While insects are snacks and everyday food in some countries, the idea of sinking my teeth into one, makes me cringe. One too many seasons of Fear Factor and you will know what I mean. The mental image of bug juice bursting into the mouths of the contestants is not something that is easy to forget.
I mean honestly, would you eat a bug that looks like it is resting its face on the sushi rice and smiling at you? Shudders
But to be fair the bugs are not served raw and gory fear factor style. They are fried to a crunch and usually flavoured into delicious tiny little morsels.

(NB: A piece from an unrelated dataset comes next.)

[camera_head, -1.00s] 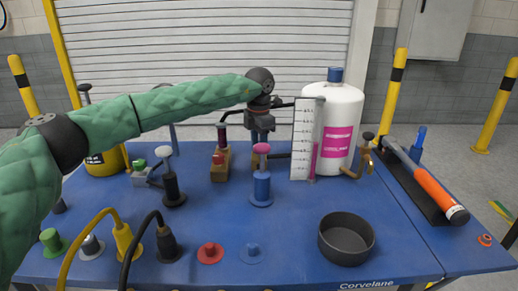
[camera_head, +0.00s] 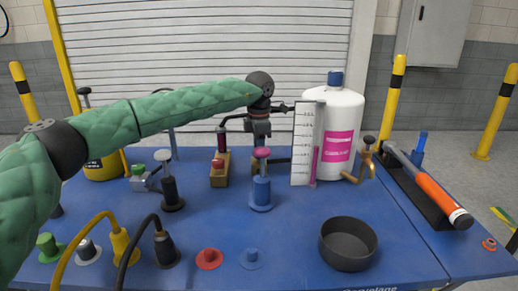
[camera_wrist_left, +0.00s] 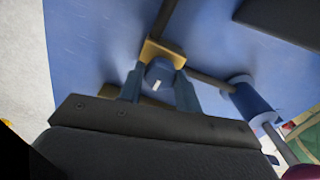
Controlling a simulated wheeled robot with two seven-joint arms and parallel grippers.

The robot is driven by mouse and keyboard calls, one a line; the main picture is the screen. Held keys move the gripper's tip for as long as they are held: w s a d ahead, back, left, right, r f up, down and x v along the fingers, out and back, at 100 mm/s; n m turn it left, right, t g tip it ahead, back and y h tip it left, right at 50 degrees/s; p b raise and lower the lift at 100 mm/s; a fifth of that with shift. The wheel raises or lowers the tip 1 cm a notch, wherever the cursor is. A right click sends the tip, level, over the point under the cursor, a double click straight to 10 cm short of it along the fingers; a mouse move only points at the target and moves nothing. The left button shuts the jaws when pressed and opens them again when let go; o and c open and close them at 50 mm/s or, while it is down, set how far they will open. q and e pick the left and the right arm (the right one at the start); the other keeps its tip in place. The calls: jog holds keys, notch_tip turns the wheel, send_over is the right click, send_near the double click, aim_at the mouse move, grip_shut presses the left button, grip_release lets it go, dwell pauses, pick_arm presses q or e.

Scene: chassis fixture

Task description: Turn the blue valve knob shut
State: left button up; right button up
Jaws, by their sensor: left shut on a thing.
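The blue valve knob (camera_wrist_left: 159,72) sits on a brass valve body (camera_wrist_left: 150,48) in the left wrist view and carries a short white mark. My left gripper (camera_wrist_left: 160,92) has a finger on each side of the knob and is shut on it. In the head view my left gripper (camera_head: 261,134) points down behind the pink-topped blue cylinder and hides the knob. The valve body shows only partly there. My right gripper is in neither view.
A pink-topped blue cylinder (camera_head: 262,190) stands close in front of the valve. A gauge board (camera_head: 304,145) and white tank (camera_head: 344,125) stand to the right. A black bowl (camera_head: 347,245) and an orange-handled hammer (camera_head: 436,192) are farther off.

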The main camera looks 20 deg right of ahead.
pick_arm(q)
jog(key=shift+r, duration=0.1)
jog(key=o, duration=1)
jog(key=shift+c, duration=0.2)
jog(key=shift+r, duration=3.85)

So perhaps the rice and bug combo is a little too hardcore. Then what about real sushi that is garnished with black ants and scorpions?
“Like, heya bud, I hear you’re in Brooklyn. Would you eat it on a dare? How much do we have to pay you to eat at Brooklyn Bugs?”
It is easy to say that eating it is mind over matter, but let’s face it, we humans are visual creatures. While some may put on a brave front and chow it down, others like me would be whimpering in the corner. No, it doesn’t help even when it is semi-hidden like these mealworm sushis served at Horizon Insects in the UK.
Or this mealworm and grasshopper sushi served at the Science and Industry Museum down at Manchester. Although I must admit that at least this looks slightly more appetising because they removed the legs.
Or this scorpion yakitori that can be found in between Shinjuku and Toshima in Japan. Can you imagine doing an ASMR or Mukbang video eating this?!
Suffice to say eating insects is no longer limited to countries like Thailand and China anymore. Insect sushi is now accepted worldwide.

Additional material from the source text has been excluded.